Я не меняла свой стиль для того, чтобы добиться успеха. Я все еще писала те сюжеты, которые хотела рассказать людям. Суть в том, что критики, когда ты добиваешься коммерческого успеха, начинают тебя ненавидеть. Они обязательно пытаются найти что-нибудь неправильное. Когда я писала «Приближаясь к счастью», то отдавала себе отчет, что критики книгу не примут. Мне было все равно. Самое важное для меня, чтобы она понравилась людям, которые будут ее читать, что она тронет их сердце.
После выхода «В ожидании счастья» и шумихи вокруг черного автора и черного читателя издательства начали выплачивать молодым афроамериканским писателям огромные суммы, предполагая, что в ближайшее время получат множество готовых Терри Макмиллан. А эти несчастные, получая большие авансы, подписывали контракты сразу на две или три книги и не понимали, что если первая книга пройдет нормально, а вторая — посредственно, то с третьей книгой тебя уже ни в какую рекламную поездку по стране не отправят. Молодые авторы еще не знали: они со своими книгами становятся лишь историей, если издательства не окупают вложений.
Их книги не продавались так, как «В ожидании счастья», они не отрабатывали авансы, и издательства начали наказывать этих писателей тем, что не предлагали новых контрактов. У некоторых авторов были договоры на миллион долларов. А сейчас от них избавлялись. Они не могут получить контракты, чтобы спасти свои жизни. Я знаю много таких. Это очень грустно. Очень грустно.

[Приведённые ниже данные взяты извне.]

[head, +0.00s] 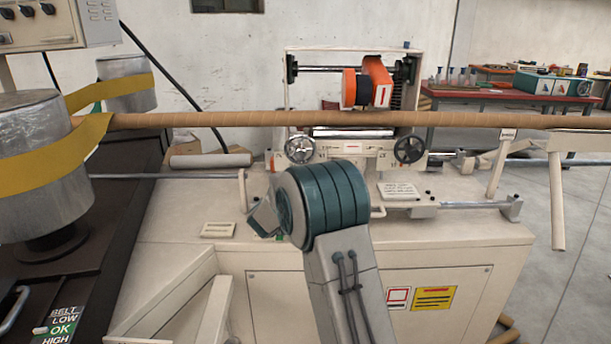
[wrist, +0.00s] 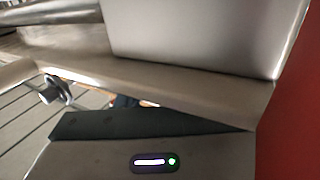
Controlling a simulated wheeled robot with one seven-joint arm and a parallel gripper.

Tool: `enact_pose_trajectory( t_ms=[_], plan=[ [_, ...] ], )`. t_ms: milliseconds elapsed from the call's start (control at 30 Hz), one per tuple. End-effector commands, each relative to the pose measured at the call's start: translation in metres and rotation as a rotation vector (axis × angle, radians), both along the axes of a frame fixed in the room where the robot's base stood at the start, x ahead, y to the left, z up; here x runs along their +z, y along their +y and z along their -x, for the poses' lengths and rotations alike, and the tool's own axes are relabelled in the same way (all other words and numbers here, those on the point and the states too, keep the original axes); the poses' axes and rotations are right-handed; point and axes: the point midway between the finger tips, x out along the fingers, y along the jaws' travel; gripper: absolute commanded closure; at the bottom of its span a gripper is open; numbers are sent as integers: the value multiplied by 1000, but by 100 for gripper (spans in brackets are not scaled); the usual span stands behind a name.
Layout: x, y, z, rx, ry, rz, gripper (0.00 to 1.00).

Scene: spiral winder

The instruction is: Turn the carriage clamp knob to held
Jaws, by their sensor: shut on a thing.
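The carriage (head: 350,162) stands on the winder bed in the head view, with a handwheel on its left (head: 300,149) and another on its right (head: 409,149). My arm covers its lower front. My gripper's housing, with a lit indicator, shows at the bottom of the wrist view (wrist: 150,150). Its fingertips are out of sight in both views. It is shut on something, which I take to be the carriage clamp knob. The knob is hidden, so its setting cannot be read. Pale machine panels fill the top of the wrist view, close up.
A long brown tube (head: 230,119) runs across above the bed. Metal drums with a yellow belt (head: 50,170) stand at left. An orange unit (head: 377,80) sits above the carriage. A rail (head: 465,204) extends right. A red surface (wrist: 295,110) is close at the wrist view's right.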

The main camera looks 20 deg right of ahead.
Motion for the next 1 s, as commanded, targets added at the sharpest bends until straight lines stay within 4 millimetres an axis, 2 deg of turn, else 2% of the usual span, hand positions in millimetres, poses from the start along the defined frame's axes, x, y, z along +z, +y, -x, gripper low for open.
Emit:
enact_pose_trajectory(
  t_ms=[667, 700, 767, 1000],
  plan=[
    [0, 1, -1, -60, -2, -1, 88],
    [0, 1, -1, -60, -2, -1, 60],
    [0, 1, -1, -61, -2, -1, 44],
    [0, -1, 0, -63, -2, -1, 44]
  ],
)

Многие белые писатели, получающие хорошие гонорары и продающие приличные тиражи, спокойно продолжают работать. Издатели готовы их поддерживать, невзирая ни на что. Ох, в любом случае будут продвигать и рекламировать. Они ездят по стране, получая большие деньги за выступления. Немногим черным писателям это удается. Обыкновенный расизм, вот что это.
Я знаю некоторых черных писателей — Ийанла Ванзант, например, — которые получают много денег, их книги становятся успешными, но не в том масштабе, на который надеялись их издатели. Не стоит и говорить, что издательства их не продвигали и не отправляли в большие книжные туры. С их книгами совершенно не работали. Издательства рассчитывали, что мои читатели побегут и начнут скупать книги афроамериканских писателей.
Это отражается даже на мне. У меня есть семьдесят страниц нового романа, и мне говорят: «Он мрачноват. В нем нет твоего фирменного юмора».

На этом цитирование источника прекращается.